Community Supported Agriculture (CSA)
Definition - What does Community Supported Agriculture (CSA) mean?
Community supported agriculture (CSA) is a form of subscription farm where the consumer has a closer connection to their food and the gardener.
Most community supported agriculture (CSA) farms specialize in organic produce, but there are some that do offer raw cow’s milk, goat's milk, or eggs. Some CSA farms even offer organic meat such as beef, chicken, or pork. But the advantage of community supported agriculture remains the same: fresh, healthy farm goods offered directly from the farmer.
MaximumYield explains Community Supported Agriculture (CSA)
CSA farms operate in a number of different formats, but the concept is the same. Some CSAs offer a subscription only, meaning that either once a week or once a month, available farm products are delivered to the subscribers.
In CSA farms that offer dairy or meat, a subscriber can sometimes become an investor in the livestock for a share of the milk, meat, or eggs.

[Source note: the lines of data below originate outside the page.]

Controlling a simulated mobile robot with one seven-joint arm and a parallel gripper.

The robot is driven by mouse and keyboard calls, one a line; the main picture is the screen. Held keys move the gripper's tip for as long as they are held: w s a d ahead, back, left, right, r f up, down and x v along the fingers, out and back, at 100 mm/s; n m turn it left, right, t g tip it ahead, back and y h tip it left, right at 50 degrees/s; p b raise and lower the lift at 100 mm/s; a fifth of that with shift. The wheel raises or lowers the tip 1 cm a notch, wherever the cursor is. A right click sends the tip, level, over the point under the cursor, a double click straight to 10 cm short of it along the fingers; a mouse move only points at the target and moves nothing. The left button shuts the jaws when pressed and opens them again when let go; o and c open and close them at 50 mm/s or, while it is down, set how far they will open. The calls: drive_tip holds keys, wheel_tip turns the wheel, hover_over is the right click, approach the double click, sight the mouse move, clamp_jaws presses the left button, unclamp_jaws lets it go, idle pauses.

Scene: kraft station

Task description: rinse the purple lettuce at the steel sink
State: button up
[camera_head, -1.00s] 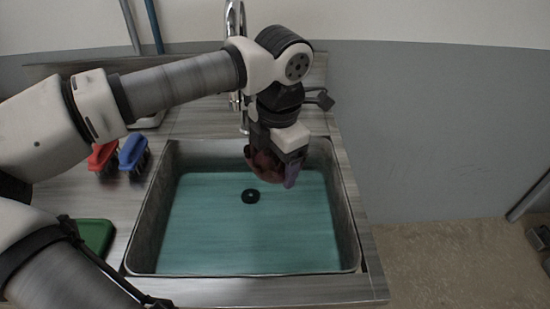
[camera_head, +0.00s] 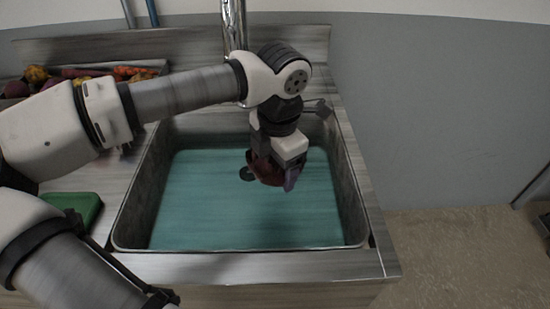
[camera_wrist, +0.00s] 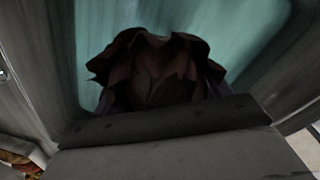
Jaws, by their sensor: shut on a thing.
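The purple lettuce (camera_head: 266,170), dark red-purple with ruffled leaves, is held in my gripper (camera_head: 282,178) over the steel sink (camera_head: 137,210). My gripper points down, shut on it, and partly hides it. In the wrist view the lettuce (camera_wrist: 158,75) sits dark at the fingers, with the teal water behind it. The sink holds teal water (camera_head: 220,215); I cannot tell whether the lettuce touches it. A chrome faucet (camera_head: 234,30) stands at the back of the sink, its lower part hidden by my arm.
A tray of vegetables (camera_head: 120,72) lies at the back left, partly behind my arm. A green board (camera_head: 75,205) lies on the counter at the left. A grey wall (camera_head: 440,110) stands behind and to the right; the floor is open at right.

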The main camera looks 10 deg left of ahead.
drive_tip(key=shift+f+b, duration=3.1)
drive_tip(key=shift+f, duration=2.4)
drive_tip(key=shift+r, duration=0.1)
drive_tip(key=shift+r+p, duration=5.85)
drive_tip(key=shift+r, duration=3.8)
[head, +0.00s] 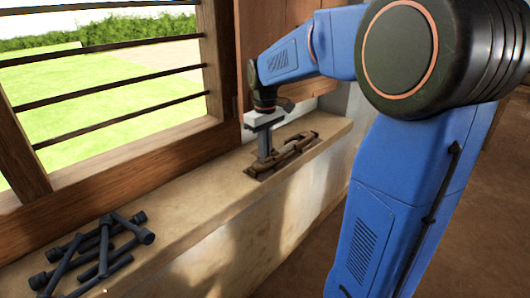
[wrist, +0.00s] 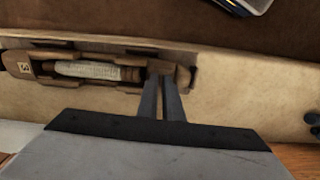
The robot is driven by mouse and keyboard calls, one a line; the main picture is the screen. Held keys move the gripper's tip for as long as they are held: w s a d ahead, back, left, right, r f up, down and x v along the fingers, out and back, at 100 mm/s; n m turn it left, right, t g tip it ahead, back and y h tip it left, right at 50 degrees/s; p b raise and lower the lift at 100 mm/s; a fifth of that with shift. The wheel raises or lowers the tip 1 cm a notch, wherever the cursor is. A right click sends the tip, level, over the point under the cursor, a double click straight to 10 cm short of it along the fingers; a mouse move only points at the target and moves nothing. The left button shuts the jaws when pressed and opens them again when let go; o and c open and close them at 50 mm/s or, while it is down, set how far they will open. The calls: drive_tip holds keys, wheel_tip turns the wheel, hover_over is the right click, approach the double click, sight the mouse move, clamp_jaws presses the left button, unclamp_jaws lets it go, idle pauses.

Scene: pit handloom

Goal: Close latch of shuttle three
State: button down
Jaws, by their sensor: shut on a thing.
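The wooden shuttle (wrist: 45,63) lies on the window sill, with a small label reading 3 near its left end in the wrist view. A pale wound bobbin (wrist: 88,70) lies in its slot. My gripper (wrist: 161,88) points down at the shuttle's right end, its two grey fingers close together at the small brown latch (wrist: 160,67). The fingers partly hide the latch, and its exact angle is hard to tell. In the head view my gripper (head: 266,157) stands over the near-left end of the shuttle (head: 297,148).
The sill (head: 205,185) runs along a barred window with a wooden frame (head: 150,150). Several dark pegs (head: 95,250) lie in a loose pile at its near left end. The sill between pile and shuttle is clear. A wooden shutter (head: 262,40) stands behind my wrist.

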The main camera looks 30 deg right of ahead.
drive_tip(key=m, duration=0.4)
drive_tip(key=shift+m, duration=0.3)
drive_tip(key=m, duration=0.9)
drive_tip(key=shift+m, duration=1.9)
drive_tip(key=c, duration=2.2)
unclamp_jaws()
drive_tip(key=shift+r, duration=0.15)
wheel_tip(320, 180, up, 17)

CSA operates in a number of different formats. There are those that are strictly subscription based, where a box of available produce is delivered for a designated fee, or they can be more interactive by involving the subscriber in the farming process.
With this form of CSA, subscribers receive a reduced rate for farm participation in the form of volunteer work. Through this form, a subscriber is able to participate and be hands-on during the growing or farming practice.